* Begin *

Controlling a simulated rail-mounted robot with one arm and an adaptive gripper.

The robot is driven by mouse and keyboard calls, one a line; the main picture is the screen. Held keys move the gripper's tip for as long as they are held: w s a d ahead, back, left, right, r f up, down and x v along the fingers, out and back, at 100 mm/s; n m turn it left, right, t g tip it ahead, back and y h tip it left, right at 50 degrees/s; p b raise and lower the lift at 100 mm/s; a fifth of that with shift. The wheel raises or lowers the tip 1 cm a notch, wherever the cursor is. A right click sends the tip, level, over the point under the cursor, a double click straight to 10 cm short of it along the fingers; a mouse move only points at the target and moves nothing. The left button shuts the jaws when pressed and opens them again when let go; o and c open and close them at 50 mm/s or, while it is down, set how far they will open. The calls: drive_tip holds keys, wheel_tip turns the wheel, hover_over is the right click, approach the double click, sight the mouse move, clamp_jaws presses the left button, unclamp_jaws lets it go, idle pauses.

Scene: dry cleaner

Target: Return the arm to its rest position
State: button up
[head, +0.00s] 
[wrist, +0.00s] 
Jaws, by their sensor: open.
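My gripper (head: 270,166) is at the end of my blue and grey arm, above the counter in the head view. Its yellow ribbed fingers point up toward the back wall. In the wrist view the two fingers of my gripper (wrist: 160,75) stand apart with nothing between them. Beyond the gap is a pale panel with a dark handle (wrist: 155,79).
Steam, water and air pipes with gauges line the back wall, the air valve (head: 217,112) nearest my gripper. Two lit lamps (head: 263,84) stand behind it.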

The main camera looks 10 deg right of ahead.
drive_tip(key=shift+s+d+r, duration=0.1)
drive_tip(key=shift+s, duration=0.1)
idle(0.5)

* End *

TASK INSTRUCTIONS -
Repeat exactly the lines from the line containing "[head, +0.00s]" through the end of the listing above; both boundary lines are part of the output.

SOLUTION TO THE EXERCISE -
[head, +0.00s] 
[wrist, +0.00s] 
Jaws, by their sensor: open.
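My gripper (head: 270,166) is at the end of my blue and grey arm, above the counter in the head view. Its yellow ribbed fingers point up toward the back wall. In the wrist view the two fingers of my gripper (wrist: 160,75) stand apart with nothing between them. Beyond the gap is a pale panel with a dark handle (wrist: 155,79).
Steam, water and air pipes with gauges line the back wall, the air valve (head: 217,112) nearest my gripper. Two lit lamps (head: 263,84) stand behind it.

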The main camera looks 10 deg right of ahead.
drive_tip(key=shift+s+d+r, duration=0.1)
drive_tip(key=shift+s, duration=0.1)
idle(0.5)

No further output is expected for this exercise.